Much has been written about talent retention in integrations, but retaining technical and R&D talent requires more than traditional financial retention measures. Successful chemicals acquirers put innovation at the forefront of integration planning and offer creative incentives, such as special research assignments, innovation awards, or the opportunity to pursue independent research. The integration strategy must also be thoughtful on the location and structure of day-to-day work. Where will the innovation teams be located? Will they have to relocate to a new headquarters? How will they be integrated? Companies must take care to design the optimal location strategy. There are many anecdotes describing target companies’ top scientists leaving for jobs at local universities rather than relocating to the new headquarters. At the same time, research has shown that a virtual-only tech workforce may be less innovative than in-person teams. R&D organization integration requires thoughtful measures like rotations or hybrid strategies to ensure sufficient co-location to support the pace of innovation.
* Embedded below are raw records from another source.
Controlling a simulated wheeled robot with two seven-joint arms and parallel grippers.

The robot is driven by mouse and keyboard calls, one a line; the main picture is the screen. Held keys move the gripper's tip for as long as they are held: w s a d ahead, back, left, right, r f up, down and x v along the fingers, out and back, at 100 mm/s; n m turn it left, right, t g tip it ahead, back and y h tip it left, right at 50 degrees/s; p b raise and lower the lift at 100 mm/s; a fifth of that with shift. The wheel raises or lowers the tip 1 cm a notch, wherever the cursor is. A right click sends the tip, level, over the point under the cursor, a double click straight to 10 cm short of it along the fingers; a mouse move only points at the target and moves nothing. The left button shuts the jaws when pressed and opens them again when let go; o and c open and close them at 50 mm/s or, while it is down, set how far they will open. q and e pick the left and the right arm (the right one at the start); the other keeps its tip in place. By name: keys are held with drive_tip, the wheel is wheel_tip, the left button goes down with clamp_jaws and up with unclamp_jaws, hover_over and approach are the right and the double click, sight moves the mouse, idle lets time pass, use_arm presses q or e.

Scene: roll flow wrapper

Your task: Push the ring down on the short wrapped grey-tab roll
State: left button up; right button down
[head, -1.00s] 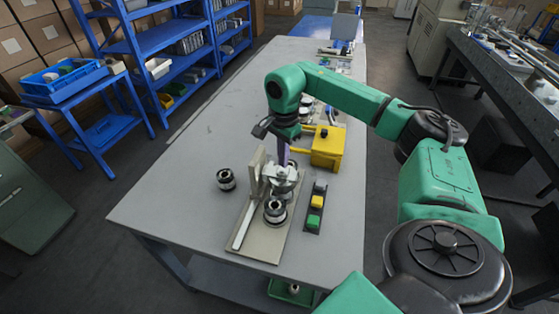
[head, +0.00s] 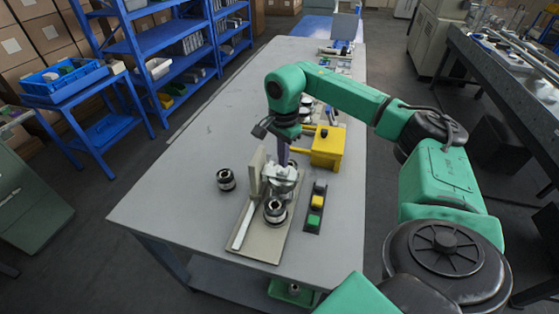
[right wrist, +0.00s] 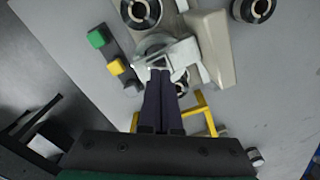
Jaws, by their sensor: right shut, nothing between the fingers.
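My right gripper (head: 284,164) points down at a pale metal and white part on the beige fixture (head: 262,240). In the right wrist view its dark fingers (right wrist: 163,76) are together and empty, with their tips at the pale ring-like part (right wrist: 172,52); I cannot tell whether they touch it. The roll under them is mostly hidden. A black-and-white roll (head: 274,210) sits on the near part of the fixture. Another roll (head: 226,179) stands on the table to the left. I cannot make out which roll has the grey tab. My left gripper is not in view.
A strip with green (head: 314,222), yellow (head: 317,202) and grey blocks stands right of the fixture. A yellow box (head: 328,147) with arms is behind it, close to my gripper. The fixture has an upright beige wall (head: 256,172). The left of the table (head: 180,190) is clear.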

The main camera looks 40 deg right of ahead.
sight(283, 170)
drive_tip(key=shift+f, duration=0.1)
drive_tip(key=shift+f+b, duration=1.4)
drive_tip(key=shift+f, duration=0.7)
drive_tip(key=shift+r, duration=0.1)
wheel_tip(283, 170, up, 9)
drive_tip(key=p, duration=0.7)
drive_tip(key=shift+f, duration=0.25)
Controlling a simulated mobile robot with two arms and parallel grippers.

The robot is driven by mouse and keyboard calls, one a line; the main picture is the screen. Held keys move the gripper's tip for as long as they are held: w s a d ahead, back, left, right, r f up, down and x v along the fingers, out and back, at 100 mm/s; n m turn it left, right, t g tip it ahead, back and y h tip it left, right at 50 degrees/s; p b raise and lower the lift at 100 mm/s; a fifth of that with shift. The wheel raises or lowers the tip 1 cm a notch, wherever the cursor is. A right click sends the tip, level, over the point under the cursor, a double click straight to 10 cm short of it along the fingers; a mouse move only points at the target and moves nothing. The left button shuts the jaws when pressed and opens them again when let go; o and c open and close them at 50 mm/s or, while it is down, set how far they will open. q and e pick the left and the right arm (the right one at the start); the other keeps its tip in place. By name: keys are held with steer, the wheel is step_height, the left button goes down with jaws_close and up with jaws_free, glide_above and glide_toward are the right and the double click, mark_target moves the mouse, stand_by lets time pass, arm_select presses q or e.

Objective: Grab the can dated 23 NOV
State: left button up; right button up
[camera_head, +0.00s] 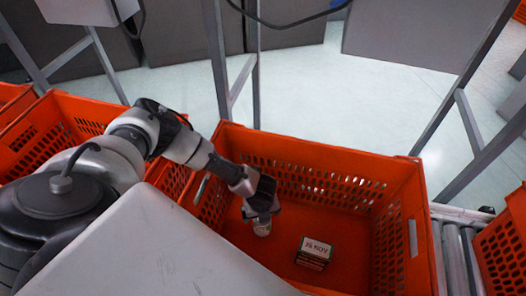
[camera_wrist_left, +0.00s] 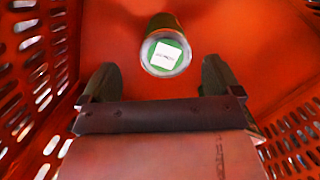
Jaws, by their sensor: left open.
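My left gripper (camera_head: 263,208) reaches down into the orange tote (camera_head: 405,200), just above a can (camera_head: 262,229). In the left wrist view the can (camera_wrist_left: 176,27) stands on the tote floor with a white label on its green top. The label's print is too small to read for certain. My left gripper's fingers (camera_wrist_left: 160,75) are spread apart, with nothing between them, and the can top lies just ahead of the gap. My right gripper is not in view.
A dark green and red box (camera_head: 312,262) with a white label lies on the tote floor to the right of the can; its date is not clearly legible. The perforated tote walls surround the gripper. A roller conveyor (camera_head: 458,255) runs at the right.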

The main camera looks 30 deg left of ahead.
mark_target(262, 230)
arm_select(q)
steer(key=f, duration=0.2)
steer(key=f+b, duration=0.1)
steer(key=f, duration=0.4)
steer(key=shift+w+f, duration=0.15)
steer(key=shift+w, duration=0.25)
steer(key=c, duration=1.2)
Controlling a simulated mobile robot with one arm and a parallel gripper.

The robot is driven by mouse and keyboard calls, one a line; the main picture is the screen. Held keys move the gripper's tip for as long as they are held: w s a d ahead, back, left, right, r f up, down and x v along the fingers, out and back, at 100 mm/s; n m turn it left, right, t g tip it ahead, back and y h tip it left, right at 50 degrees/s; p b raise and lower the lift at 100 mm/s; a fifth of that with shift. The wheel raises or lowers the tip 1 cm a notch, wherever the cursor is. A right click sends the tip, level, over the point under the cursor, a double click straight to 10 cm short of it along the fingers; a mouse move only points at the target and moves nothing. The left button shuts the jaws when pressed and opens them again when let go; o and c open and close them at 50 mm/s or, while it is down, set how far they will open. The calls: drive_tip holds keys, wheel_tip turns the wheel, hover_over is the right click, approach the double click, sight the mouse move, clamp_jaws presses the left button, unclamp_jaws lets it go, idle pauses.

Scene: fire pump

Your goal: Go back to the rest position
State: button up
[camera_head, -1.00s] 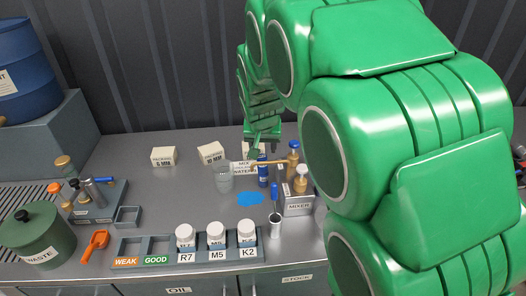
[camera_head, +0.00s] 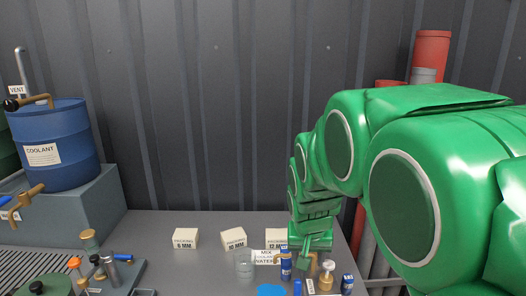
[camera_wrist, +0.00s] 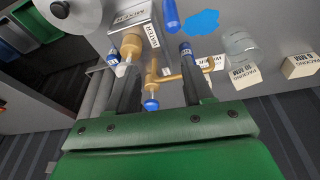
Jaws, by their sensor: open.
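My green arm fills the right side of the head view, and my gripper (camera_head: 304,257) hangs low over the back of the grey bench (camera_head: 190,270). In the wrist view my gripper (camera_wrist: 158,62) has its two dark fingers spread apart. I see nothing held between them. A brass tap with a blue knob (camera_wrist: 152,103) shows in the gap between the fingers, and I cannot tell how far it is from them. The rest position is not marked in any view.
Packing boxes (camera_head: 186,238) (camera_head: 233,239) and a clear beaker (camera_head: 245,264) stand left of my gripper. A blue coolant drum (camera_head: 60,140) is at the far left. Red cylinders (camera_head: 431,55) stand behind my arm.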

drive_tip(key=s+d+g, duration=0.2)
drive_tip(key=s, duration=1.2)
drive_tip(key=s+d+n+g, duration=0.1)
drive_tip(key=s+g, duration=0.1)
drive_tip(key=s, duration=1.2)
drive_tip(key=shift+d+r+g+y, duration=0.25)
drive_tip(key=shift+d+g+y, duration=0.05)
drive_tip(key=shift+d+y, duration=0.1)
Retaining technical and R&D talent requires more than traditional financial retention measures.

M&A will continue to be one of the most critical strategic moves for chemicals company management teams, and we expect activity to pick up in the coming months. In all cases, creating and executing an effective M&A strategy requires understanding both the M&A execution basics and the chemicals industry’s special nuances that can determine a deal’s success.